> PROBLEM DETAILS:
Scan the lines below for "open"; report the number of lines that contain it, and only that.

━━ DATA LINES

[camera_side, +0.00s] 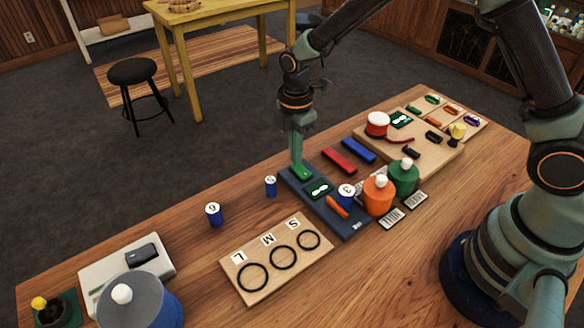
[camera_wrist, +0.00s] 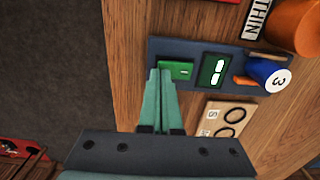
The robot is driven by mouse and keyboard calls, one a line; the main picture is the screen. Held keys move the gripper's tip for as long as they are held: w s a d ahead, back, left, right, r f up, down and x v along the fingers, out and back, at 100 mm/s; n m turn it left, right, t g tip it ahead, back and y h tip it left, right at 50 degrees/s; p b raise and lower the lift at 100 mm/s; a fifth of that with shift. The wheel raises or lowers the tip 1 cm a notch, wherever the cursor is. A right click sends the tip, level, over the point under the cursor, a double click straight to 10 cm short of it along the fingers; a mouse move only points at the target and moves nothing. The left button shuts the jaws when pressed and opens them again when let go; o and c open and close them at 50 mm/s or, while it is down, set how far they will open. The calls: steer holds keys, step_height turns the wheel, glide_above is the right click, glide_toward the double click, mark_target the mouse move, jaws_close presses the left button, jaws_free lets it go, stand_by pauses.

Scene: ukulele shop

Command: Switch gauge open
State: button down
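The gauge is a dark blue slab (camera_side: 350,228) on the wooden table, and its edge also shows in the wrist view (camera_wrist: 190,47). A green switch (camera_side: 303,173) sits at its far-left end. A dark green display (camera_side: 319,189) with white marks is beside it. A blue cylinder marked 3 (camera_side: 346,193) and an orange lever (camera_side: 337,207) are farther along the slab. My gripper (camera_side: 296,158) points down at the green switch with its fingers together. In the wrist view its fingertips (camera_wrist: 160,72) are at the switch's left side (camera_wrist: 184,70). I cannot tell whether they touch it.
Orange (camera_side: 378,198) and green (camera_side: 404,179) canisters stand right of the gauge. Blue cylinders marked 5 (camera_side: 271,186) and 6 (camera_side: 214,215) stand to its left. A ring board (camera_side: 235,263) lies in front. Red (camera_side: 339,160) and blue (camera_side: 358,151) bars lie behind.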

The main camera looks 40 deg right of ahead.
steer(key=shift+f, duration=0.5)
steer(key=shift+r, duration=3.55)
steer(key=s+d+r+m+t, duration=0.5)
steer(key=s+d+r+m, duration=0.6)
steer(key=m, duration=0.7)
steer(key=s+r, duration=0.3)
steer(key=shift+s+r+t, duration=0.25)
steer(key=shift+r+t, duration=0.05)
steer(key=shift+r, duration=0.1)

━━━━

> OUTPUT BELOW:
2